▸ TASK INSTRUCTIONS
Pictures stay out of the copy; restate everything else in the material exactly.

▸ DATA
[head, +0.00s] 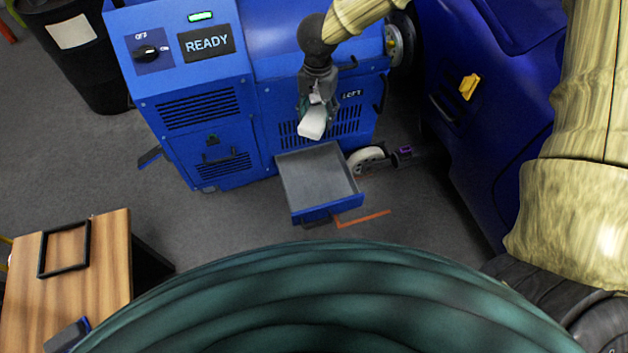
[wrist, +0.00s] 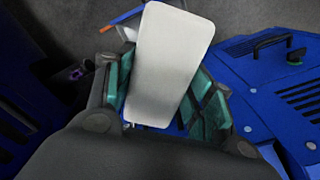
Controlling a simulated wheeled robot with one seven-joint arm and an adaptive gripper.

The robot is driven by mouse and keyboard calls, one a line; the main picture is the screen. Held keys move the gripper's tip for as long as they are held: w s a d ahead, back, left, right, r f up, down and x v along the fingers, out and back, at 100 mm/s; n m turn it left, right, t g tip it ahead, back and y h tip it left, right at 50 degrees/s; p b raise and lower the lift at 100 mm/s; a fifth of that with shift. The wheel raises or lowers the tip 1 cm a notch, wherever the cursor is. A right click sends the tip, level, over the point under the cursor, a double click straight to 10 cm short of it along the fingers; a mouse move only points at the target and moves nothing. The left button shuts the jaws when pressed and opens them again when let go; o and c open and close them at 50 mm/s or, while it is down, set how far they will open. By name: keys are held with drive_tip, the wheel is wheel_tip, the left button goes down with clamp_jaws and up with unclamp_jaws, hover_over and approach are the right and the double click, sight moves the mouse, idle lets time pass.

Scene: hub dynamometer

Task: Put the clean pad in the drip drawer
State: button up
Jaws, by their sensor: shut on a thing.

▸ FULL SOLUTION
[head, +0.00s] 
[wrist, +0.00s] 
Controlling a simulated wheeled robot with one seven-joint arm and an adaptive gripper.

The robot is driven by mouse and keyboard calls, one a line; the main picture is the screen. Held keys move the gripper's tip for as long as they are held: w s a d ahead, back, left, right, r f up, down and x v along the fingers, out and back, at 100 mm/s; n m turn it left, right, t g tip it ahead, back and y h tip it left, right at 50 degrees/s; p b raise and lower the lift at 100 mm/s; a fifth of that with shift. The wheel raises or lowers the tip 1 cm a notch, wherever the cursor is. A right click sends the tip, level, over the point under the cursor, a double click straight to 10 cm short of it along the fingers; a mouse move only points at the target and moves nothing. The left button shuts the jaws when pressed and opens them again when let go; o and c open and close them at 50 mm/s or, while it is down, set how far they will open. By name: keys are held with drive_tip, the wheel is wheel_tip, the left button goes down with clamp_jaws and up with unclamp_jaws, hover_over and approach are the right and the double click, sight moves the mouse, idle lets time pass.

Scene: hub dynamometer

Task: Put the clean pad in the drip drawer
State: button up
Jaws, by their sensor: shut on a thing.

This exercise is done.